Plan day four and five on the Costa Brava, first visiting Blanes, where swathes of sands and the pretty sea-view Marimurtra Botanical Gardens await, before enjoying a day in one of my favourite ‘hidden gems’ in Spain, Tossa de Mar. This mediaeval beach town is a blissful blend of shorelines and historic walls, with the panoramic views from the towers reason enough to drag yourself away from the beach. Wrap up in Girona, exploring this charming mediaeval town over the last two days. Highlights include the Arab Baths, Jewish Quarter and Game of Thrones filming locations, such as Girona Cathedral’s impressive staircase.

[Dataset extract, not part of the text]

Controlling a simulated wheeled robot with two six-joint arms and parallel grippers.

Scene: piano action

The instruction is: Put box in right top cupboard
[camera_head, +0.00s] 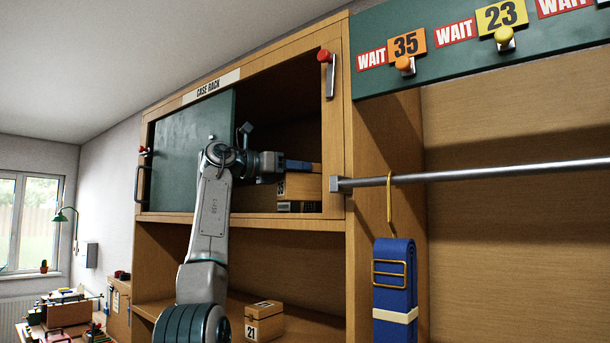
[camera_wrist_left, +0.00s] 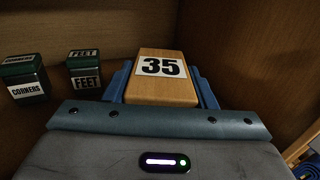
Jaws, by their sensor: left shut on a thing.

Best for: Moorish history, iconic palaces, and Andalucia’s signature tastes and sounds
The route: Seville > Cordoba > Granada > Malaga
Why visit: Andalucia, Spain’s seducing, sun-kissed southern region, holds most of the traditions and stereotypes that the country conjures: sizzling long days punctuated by a siesta, flamenco singers and dancers stomping on the streets and mouth watering tapas dishes which (in some cities) are served free with every drink. But it’s also a land of history and architecture, monuments and museums, and – if you head away from the cities – scenic canyons, historic caves, and breathtaking beaches. For me, no region in the country can beat Andalucia, and you’d need to spend far longer than one week in Spain to truly appreciate it. This Spain in seven days itinerary focuses on four of the region’s most captivating cities, though if you’d prefer to turn your attention to Eastern Andalucia and have more beach time, then this alternative one week in Andalucia road trip from Malaga might be more appealing.
When to go: Andalucia gets hot (read scorching) in the height of summer; there’s a reason you won’t see many locals on the streets in the afternoon. So to make the most of sightseeing you should aim for spring or autumn when the temperatures are more pleasant for exploring the cities. If you’re visiting Europe in winter, this itinerary is a good call for the culture rather than the coast, as the attractions and restaurants will keep you away from any potential showers. May is a nice month to visit as you can include the Córdoba Patio Festival.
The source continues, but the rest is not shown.